Dubai's air show defies pull-outs
This year's Dubai Air Show is to go ahead despite the offensive against Afghanistan, the aviation crisis and the desertion of some key exhibitors. Honeywell, the US engineering group, is one of the significant aerospace players to have pulled out of the show. Another is Cessna, the maker of small workhorse and executive aircraft. Others are believed to want to stay away but fear the effect on future business in the Gulf.
The show will feature stands from aviation companies and a display of 80 aircraft. The crisis in the aviation industry means cash is short, and the increased risks in the Middle East mean exhibitors could have difficulty insuring the expensive equipment they are bringing over there.

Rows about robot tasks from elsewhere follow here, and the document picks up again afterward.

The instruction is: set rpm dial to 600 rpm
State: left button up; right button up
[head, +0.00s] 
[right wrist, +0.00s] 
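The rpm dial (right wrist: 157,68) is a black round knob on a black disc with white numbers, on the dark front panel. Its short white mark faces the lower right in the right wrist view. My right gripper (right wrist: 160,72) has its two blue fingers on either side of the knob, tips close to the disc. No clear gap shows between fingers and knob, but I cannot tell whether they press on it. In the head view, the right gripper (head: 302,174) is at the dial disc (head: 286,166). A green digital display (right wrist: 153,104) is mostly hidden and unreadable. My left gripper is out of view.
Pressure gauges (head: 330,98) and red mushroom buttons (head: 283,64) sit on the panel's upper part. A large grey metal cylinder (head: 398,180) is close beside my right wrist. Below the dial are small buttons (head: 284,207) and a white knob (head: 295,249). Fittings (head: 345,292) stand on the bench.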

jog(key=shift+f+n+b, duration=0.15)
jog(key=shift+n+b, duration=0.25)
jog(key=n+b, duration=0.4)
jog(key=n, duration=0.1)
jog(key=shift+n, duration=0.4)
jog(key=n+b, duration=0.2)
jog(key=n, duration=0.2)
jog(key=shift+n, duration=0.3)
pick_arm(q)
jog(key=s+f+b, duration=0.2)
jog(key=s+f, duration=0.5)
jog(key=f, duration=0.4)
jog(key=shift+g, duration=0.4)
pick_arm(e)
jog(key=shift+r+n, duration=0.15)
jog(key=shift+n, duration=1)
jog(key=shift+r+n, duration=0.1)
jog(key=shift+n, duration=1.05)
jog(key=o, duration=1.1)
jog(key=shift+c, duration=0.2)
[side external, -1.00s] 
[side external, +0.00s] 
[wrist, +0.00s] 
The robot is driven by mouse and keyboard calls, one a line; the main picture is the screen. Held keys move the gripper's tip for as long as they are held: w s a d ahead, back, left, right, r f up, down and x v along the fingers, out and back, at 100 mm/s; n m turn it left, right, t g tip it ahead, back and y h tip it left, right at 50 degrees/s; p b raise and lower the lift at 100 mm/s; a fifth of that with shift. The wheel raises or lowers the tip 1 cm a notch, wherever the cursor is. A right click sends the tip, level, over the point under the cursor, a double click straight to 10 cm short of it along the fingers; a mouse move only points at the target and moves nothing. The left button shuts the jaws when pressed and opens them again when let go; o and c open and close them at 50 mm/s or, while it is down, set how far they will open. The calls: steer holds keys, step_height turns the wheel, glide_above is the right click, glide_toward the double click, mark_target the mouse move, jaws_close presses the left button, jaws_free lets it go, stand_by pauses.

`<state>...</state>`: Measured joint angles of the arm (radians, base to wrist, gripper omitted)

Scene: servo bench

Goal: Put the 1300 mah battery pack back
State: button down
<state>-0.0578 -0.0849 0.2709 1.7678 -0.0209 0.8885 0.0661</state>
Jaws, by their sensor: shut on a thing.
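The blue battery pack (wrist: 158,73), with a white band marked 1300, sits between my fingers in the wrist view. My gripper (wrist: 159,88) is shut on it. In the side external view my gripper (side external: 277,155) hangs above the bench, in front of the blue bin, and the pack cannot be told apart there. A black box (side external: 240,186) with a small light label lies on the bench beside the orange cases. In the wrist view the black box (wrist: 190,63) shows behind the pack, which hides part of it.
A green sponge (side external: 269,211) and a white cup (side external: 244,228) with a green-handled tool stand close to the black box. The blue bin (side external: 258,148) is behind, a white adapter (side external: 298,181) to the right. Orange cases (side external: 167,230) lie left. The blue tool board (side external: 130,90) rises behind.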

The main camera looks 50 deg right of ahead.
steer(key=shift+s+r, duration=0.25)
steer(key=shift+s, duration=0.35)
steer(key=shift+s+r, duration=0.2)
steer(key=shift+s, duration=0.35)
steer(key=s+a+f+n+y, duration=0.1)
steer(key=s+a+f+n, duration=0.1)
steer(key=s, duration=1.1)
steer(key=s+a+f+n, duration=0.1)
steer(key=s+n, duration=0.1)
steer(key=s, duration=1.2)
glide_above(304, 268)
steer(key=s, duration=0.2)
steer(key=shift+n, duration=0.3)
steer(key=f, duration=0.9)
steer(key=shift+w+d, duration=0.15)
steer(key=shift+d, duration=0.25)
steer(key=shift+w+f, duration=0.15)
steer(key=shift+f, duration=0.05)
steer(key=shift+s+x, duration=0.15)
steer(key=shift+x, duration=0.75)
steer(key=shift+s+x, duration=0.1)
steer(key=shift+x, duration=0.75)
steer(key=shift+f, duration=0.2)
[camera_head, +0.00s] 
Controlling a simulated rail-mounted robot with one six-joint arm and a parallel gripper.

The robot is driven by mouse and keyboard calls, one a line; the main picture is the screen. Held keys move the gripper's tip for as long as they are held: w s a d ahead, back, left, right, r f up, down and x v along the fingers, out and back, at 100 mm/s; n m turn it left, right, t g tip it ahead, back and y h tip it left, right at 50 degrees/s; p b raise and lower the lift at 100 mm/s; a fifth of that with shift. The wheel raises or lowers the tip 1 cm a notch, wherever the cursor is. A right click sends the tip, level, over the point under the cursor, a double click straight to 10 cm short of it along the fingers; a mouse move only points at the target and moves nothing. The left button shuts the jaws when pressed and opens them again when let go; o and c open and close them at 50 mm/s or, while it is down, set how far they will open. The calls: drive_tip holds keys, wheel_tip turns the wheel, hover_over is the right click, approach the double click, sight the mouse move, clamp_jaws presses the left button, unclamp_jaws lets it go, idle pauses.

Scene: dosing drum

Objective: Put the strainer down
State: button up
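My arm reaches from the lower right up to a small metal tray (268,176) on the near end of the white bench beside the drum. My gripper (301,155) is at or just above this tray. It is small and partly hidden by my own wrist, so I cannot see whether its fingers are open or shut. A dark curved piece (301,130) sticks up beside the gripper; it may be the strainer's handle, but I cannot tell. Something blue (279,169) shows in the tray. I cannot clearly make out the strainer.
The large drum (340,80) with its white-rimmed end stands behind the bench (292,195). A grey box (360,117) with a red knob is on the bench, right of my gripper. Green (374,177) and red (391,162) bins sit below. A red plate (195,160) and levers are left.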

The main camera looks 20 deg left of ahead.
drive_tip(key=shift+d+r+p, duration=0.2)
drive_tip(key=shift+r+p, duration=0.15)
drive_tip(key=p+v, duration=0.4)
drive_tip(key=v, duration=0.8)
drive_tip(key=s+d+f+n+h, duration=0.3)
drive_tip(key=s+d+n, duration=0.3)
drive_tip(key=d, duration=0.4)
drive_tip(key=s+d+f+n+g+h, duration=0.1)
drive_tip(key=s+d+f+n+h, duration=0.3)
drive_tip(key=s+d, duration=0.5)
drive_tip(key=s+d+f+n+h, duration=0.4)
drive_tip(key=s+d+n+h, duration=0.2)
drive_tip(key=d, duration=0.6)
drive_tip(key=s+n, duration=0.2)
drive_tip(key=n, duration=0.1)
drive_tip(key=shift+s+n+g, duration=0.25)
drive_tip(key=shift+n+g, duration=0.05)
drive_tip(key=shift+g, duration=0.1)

Neither Honeywell nor Cessna could give reasons for their decision to pull out of the show. But it is understood that a significant number of exhibitors have expressed concerns over their safety in Dubai, in the United Arab Emirates. But the company has been working to put them at ease, and the UAE government is keen for the show to go on.
"The Dubai government says it is business as usual and we are following that policy," said a source. The exhibition starts two weeks today, and will be the seventh show at Dubai.
After the 11 September atrocities, the world's largest exhibition of business jets was postponed in the US. The convention of the National Business Aviation Association was due to take place in New Orleans just two weeks after the attacks in New York and Washington. The convention has now been rescheduled for the middle of December.